Phillis Levin and The Sonnet, A 'Chamber of Sudden Change'

On December 20, Phillis Levin, editor of a new, comprehensive sonnet anthology, appeared at a reception and reading in her honor at the 14th Street Y, organized as part of the Y Women Poetry Series by Veronica Golos. Joining her were Billy Collins, Karl Kirchwey, Qurash Ali Lansana, Elizabeth Macklin, and Caterina Romeo, along with mezzo soprano Sarafina Martino and James Smith on lute.

That more and more sonnets are being written is evident in her new collection, The Penguin Book of the Sonnet: 500 Years of a Classic Tradition in English. "Over half of the sonnets included," Levin told me, "are from the 20th century; it's a popular and sometimes 'self-conscious' poetic form." Among the many other contemporary contributors to the collection are: Marie Ponsot, Hayden Carruth, Richard Wilbur, Anthony Hecht, Donald Justice, W.S. Merwin, and Seamus Heaney.

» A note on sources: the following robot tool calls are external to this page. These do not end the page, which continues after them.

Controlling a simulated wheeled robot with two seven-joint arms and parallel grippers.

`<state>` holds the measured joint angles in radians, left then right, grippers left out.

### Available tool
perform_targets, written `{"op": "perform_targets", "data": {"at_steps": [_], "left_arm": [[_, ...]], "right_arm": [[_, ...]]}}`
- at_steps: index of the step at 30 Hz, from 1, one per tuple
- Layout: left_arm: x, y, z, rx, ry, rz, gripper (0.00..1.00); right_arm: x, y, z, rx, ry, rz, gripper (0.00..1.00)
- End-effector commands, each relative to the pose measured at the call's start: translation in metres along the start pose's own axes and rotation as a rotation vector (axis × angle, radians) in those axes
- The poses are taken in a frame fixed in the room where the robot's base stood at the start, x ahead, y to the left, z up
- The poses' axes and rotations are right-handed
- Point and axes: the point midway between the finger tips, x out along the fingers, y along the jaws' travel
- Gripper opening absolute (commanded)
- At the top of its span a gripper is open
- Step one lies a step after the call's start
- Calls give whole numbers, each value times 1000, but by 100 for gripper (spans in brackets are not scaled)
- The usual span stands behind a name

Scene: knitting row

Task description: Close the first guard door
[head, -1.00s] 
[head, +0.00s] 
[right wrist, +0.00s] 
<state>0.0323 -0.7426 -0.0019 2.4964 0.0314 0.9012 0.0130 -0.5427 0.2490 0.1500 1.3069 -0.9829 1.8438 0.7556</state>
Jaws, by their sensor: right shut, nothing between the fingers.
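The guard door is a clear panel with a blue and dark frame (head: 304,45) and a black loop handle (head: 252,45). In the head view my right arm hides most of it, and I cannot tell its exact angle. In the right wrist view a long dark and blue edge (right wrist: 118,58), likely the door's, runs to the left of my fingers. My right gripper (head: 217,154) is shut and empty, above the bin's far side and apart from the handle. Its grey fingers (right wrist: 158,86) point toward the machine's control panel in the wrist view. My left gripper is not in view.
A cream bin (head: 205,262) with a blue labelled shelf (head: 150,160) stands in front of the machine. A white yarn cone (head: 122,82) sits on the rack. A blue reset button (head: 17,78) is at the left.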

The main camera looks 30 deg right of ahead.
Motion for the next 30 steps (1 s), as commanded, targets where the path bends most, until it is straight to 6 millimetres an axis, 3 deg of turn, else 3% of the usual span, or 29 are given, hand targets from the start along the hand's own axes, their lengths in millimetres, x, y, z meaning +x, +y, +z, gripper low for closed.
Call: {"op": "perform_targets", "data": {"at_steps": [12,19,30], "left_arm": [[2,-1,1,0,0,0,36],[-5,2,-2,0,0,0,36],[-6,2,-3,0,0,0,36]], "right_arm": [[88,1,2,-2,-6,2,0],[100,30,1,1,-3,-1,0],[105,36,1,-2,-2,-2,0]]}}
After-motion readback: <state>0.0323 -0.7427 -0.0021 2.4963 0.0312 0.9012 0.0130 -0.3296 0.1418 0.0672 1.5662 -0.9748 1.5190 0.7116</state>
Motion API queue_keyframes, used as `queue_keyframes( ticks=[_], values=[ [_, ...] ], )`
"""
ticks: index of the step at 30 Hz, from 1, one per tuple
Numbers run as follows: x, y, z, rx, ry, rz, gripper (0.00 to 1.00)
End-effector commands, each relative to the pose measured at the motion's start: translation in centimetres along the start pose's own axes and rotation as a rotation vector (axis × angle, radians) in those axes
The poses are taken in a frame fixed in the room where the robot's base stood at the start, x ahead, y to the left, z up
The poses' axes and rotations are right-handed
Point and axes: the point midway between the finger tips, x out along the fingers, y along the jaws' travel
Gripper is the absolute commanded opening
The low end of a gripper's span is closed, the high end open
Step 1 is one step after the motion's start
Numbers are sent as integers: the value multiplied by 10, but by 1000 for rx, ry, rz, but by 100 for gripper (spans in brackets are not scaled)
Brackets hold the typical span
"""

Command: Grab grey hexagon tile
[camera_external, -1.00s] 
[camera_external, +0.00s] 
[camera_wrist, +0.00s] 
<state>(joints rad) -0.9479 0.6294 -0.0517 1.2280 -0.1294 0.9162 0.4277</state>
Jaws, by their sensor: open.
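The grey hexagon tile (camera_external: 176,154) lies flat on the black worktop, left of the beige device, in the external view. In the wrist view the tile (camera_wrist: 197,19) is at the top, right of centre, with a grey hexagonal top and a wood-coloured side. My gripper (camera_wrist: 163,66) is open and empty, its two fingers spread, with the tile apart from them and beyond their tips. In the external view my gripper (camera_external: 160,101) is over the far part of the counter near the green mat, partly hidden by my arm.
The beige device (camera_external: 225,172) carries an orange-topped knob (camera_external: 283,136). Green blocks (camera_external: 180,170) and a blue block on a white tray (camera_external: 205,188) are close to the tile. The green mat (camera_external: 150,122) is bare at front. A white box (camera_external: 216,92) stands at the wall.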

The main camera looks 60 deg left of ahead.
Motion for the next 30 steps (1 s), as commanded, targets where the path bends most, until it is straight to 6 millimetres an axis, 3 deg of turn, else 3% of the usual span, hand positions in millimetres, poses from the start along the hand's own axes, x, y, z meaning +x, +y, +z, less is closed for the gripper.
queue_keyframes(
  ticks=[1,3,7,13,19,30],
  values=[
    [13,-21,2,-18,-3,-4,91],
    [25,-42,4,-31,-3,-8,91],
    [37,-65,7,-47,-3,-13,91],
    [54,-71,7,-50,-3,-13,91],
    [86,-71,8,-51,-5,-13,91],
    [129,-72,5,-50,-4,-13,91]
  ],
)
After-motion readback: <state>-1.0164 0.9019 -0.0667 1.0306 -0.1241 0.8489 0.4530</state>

The anthology has been assembled with obvious care and years of effort. She quoted to me from her extensive introduction to say that as we become acclimated to the sonnet environment, we experience a literary gesture as if it were a physical act. The poet seems to be saying, "Look what I have done," pointing to the past and future at once. [1]

In pointing to past and future, the poet is aware of the long-honored tradition in which s/he is participating. The idea of a literary gesture being tantamount to a physical act relates to the sonnet's bipartite (Petrarchan) structure in which "the octave and sestet conduct actions which are analogous to the actions of inhaling and exhaling." [2]

Levin emphasized the unique force and character of the volta or turn, its architectural, symphonic and shifting intellectual and emotional content--and subject matter--over the centuries: "Often the sonnet uses reason to understand emotion."

Having acquired her knowledge of the sonnet through years of teaching, Levin mentioned the tradition of sonneteers writing to each other in a competitive way, or to poets they admired. "Writing a sonnet," she explained, "is like a performance. The poet has to work within the constraint and pressure of the form. Its lyric intensity is for serious themes and subject matter, not just the conventions of courtly love."


[1] The Penguin Book of The Sonnet: 500 Years Of A Classic Tradition In English, Phillis Levin, (Ed.), Penguin Books, NY, 2001. (Introduction, xlviii.)